Ten Chinese men facing deportation for staying and working in New Zealand illegally are in custody at police stations in Auckland.
Most of the men, who immigration officials found at a construction site in central Auckland this week, are scheduled to leave the country by April 4 and the other man will stay here longer for further investigation, according to Immigration New Zealand (INZ).
INZ deputy head Stephen Vaughan said staff with relevant language skills were used during this operation.
"They currently remain in police custody in police stations in Auckland, and are being held separately from criminal offenders," he said.
"They have not been charged as this is not a criminal process. As they are unlawfully in New Zealand, the Immigration Act allows them to be detained for the purposes of deportation."
He said the department has sought Warrants of Commitment so the men can be detained until their departure dates.
"In circumstances such as this, individuals can initially be detained for up to 96 hours. If a longer period of detention is required to effect a deportation, a Warrant of Commitment is needed. The decision whether to issue that warrant is made by the District Court judge."
Race Relations commissioner Meng Foon said the men's human rights and welfare must be looked after.
"My main matter is to ensure that they are briefed on their rights as deportees, that their human rights are going to be ensured and looked after. Their health and safety and their welfare is cared for."
An advocate for the Unite Union, Mike Treen, said the employer should be penalised instead of the construction workers who are in the most vulnerable positions.
He called for the Government to give the men work visas and to ban their employer from ever employing migrant workers again.
"Workers can only be illegal if a boss knowingly employs them. Their boss has the power. The worker has none. They are victims," Treen said.

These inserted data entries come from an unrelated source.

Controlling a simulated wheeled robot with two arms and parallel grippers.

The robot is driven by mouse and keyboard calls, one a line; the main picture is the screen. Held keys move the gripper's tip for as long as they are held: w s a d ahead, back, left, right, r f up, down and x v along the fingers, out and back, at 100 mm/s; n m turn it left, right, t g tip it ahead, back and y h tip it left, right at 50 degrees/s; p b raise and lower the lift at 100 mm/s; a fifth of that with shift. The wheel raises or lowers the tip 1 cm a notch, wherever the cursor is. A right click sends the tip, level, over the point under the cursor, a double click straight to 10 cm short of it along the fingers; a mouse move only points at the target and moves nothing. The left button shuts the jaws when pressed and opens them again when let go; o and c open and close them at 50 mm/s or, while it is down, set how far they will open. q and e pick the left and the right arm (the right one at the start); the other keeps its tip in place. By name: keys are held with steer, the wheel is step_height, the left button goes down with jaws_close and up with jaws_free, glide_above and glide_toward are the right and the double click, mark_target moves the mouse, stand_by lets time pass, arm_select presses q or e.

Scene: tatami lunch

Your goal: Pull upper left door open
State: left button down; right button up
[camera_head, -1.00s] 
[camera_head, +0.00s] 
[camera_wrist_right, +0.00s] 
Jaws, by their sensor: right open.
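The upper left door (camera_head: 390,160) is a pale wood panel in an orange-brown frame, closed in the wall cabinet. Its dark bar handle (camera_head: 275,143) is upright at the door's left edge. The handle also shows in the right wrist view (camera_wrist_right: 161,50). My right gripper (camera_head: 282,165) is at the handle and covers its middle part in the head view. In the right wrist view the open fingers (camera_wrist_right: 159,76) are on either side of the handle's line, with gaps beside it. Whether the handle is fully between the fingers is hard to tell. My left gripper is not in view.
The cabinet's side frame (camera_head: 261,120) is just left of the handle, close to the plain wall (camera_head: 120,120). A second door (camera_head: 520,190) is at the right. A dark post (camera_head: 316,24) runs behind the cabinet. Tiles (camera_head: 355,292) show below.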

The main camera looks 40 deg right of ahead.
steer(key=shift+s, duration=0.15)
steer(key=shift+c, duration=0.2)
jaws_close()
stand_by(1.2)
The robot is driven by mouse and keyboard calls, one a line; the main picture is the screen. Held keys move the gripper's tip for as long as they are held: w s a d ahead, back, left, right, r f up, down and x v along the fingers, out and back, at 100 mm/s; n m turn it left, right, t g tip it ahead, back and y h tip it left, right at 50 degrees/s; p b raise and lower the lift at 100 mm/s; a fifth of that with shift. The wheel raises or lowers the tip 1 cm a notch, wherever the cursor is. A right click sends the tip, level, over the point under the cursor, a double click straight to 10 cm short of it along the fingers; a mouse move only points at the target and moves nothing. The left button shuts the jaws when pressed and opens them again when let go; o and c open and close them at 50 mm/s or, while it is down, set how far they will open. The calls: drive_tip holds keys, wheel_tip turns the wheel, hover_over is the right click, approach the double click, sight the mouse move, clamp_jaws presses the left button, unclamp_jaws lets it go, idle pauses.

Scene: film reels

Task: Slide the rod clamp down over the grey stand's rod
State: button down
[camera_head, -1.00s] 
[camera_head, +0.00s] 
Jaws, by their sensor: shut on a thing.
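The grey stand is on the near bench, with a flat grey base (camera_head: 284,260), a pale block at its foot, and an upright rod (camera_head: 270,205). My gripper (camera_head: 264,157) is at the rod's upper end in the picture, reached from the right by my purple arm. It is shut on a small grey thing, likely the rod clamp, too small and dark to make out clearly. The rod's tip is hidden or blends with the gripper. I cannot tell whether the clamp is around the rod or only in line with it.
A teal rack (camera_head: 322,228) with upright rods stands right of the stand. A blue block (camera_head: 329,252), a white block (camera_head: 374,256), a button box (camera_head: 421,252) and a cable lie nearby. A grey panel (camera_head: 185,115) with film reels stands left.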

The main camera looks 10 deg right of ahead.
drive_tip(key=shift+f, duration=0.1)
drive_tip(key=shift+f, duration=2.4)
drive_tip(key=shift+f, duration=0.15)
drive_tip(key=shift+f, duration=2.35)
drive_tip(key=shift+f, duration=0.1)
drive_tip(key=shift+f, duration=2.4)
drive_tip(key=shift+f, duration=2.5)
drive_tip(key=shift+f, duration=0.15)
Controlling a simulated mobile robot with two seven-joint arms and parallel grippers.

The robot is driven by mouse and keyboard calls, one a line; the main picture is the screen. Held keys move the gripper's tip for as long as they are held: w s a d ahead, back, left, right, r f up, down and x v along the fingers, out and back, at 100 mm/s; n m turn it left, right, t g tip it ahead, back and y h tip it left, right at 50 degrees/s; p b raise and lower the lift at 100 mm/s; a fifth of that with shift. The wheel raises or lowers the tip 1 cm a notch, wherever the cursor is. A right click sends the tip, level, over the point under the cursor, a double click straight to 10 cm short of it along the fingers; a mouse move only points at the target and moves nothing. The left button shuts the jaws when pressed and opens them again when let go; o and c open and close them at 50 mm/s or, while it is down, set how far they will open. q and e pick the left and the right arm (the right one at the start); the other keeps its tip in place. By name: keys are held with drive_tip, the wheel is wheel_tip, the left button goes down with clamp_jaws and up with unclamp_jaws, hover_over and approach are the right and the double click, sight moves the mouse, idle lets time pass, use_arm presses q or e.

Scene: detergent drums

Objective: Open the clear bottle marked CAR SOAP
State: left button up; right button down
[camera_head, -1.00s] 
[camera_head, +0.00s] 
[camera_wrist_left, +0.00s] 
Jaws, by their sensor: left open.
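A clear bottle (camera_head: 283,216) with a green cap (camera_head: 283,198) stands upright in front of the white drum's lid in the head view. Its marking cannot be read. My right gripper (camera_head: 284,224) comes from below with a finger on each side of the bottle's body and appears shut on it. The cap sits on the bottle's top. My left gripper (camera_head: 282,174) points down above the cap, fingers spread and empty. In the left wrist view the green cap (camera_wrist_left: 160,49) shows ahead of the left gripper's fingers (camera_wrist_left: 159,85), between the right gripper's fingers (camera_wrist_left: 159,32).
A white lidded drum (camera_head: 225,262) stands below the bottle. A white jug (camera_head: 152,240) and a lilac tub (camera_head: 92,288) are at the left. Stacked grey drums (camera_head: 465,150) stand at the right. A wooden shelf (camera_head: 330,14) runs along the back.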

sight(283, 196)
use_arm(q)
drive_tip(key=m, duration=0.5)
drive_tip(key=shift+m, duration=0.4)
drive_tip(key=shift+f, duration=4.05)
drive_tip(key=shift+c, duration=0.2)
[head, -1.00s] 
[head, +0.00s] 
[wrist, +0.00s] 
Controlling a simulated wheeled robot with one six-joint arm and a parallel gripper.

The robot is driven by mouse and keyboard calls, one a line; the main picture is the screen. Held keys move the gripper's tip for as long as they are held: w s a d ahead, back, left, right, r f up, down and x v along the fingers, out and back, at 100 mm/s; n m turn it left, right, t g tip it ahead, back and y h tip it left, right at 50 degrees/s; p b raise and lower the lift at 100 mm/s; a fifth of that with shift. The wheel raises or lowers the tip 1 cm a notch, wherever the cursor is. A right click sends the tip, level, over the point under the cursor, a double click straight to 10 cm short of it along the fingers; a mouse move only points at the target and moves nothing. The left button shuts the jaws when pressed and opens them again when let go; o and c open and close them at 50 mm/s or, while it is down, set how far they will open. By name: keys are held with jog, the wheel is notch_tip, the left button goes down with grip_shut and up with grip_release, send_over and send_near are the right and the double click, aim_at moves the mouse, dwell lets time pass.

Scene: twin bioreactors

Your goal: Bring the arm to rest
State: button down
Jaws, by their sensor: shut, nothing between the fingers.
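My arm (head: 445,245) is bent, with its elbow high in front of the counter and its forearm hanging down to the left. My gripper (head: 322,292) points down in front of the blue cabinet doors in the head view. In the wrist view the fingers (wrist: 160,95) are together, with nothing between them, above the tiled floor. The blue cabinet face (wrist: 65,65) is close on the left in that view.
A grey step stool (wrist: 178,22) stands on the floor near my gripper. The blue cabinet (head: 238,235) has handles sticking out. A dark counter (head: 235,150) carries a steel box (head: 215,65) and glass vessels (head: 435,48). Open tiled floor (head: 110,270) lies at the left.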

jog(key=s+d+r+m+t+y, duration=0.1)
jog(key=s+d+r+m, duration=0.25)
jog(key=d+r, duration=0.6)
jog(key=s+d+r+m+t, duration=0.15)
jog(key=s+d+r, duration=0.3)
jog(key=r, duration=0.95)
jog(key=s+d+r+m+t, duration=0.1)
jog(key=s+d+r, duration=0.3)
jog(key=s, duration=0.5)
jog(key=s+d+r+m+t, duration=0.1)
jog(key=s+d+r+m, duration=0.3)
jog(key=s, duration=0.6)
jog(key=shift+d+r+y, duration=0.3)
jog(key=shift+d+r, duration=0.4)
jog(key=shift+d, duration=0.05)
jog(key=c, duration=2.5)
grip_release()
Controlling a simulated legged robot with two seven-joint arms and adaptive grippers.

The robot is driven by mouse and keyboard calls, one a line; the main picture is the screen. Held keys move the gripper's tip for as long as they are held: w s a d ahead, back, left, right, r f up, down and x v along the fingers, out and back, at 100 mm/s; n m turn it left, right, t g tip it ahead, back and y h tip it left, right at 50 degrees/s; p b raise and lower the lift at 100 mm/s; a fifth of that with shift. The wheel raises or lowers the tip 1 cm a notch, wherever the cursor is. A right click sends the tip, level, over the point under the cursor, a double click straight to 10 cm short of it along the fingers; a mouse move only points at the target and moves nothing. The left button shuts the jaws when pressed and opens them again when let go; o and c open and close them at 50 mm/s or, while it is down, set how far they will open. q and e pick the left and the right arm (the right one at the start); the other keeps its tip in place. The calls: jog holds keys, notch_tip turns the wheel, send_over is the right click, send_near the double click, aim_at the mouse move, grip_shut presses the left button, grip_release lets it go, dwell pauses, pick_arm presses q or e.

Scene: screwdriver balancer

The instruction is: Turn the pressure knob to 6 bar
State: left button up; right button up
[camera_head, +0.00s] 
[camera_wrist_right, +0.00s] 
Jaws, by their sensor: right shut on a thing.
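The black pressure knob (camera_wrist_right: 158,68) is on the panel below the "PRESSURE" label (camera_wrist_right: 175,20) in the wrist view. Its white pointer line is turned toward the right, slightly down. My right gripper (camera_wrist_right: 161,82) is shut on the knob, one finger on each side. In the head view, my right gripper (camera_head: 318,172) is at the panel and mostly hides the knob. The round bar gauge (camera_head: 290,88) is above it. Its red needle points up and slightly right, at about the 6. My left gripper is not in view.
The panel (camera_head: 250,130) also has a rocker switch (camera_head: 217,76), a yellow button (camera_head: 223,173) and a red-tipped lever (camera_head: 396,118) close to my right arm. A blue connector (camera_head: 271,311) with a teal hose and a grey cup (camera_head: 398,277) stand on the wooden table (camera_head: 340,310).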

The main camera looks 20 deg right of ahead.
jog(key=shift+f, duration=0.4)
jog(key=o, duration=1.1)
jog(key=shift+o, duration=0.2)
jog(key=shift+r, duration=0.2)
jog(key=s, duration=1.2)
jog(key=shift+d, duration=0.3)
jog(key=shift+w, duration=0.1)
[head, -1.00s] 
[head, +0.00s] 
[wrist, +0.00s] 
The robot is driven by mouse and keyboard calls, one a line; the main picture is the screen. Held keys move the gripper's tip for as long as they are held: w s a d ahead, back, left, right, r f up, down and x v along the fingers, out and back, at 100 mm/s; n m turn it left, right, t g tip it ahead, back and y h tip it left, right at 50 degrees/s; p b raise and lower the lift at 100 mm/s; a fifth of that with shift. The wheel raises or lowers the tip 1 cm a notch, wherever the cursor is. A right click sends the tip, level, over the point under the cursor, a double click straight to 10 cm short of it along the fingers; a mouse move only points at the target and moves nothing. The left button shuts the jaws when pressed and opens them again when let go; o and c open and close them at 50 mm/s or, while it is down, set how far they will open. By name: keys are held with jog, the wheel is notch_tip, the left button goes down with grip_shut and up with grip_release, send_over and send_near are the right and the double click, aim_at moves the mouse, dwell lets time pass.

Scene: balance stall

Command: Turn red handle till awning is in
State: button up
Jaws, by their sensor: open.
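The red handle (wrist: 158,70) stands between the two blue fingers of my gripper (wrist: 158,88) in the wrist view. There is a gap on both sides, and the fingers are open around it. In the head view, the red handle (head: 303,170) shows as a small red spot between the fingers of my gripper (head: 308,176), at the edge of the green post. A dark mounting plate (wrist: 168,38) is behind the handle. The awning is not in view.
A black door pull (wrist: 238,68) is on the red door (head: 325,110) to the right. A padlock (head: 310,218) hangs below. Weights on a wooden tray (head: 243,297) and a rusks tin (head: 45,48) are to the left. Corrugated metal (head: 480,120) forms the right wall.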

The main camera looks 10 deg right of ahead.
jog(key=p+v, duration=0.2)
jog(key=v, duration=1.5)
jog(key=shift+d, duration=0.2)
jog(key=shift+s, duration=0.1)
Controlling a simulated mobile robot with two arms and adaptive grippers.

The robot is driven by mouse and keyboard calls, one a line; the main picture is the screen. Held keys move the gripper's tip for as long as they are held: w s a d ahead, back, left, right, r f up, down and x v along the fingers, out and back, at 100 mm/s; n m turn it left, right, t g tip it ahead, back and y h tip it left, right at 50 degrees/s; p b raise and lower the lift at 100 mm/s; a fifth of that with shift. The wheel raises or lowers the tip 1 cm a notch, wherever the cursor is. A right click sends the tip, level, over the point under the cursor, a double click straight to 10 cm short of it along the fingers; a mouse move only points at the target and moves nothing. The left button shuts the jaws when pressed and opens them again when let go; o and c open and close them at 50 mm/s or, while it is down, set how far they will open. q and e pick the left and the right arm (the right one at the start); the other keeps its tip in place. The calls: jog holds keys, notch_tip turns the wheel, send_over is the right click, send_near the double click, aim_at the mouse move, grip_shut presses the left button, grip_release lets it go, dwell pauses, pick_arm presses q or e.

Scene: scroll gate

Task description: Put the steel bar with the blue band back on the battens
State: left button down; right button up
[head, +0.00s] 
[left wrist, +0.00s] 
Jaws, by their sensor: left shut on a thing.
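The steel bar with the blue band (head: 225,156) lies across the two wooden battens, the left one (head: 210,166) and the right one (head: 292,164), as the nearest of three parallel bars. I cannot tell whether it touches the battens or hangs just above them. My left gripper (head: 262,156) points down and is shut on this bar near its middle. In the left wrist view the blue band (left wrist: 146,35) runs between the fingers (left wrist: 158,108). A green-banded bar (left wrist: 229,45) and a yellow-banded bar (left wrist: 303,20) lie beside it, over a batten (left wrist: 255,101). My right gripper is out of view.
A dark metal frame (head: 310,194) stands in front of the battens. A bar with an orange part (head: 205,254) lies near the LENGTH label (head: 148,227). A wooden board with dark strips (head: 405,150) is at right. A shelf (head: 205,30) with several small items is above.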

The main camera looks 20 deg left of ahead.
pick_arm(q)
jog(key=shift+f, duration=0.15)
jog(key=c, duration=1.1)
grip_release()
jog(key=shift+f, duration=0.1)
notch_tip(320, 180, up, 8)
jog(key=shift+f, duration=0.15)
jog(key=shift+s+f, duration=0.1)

"We need an amnesty for workers who only want to contribute their labour to help New Zealand develop and lock up the bosses who have entrapped them."
Mike McMellon from Pitt and Moore Lawyers said he would hope the authorities would go hard on the employer and there needed to be some public recognition of penalties being imposed on employers who broke the law.
"We really shouldn't be judging those workers because they become desperate, we don't know what their circumstances are and we don't know what has driven them to become unlawful in New Zealand and stayed on after they became unlawful.
"The focus really should be on employers to send a message that you shouldn't be employing people who are here unlawfully."
The maximum penalty for employing a foreign national who is not entitled to work in New Zealand is a fine of $10,000.
The maximum penalty for allowing or continuing to allow a foreign national to work while knowing that person is not entitled to is a fine of $50,000.
The maximum penalty for exploiting a foreign national, who the employer has allowed to work while knowing that person was not entitled to work, is imprisonment for seven years, or a fine of $100,000, or both.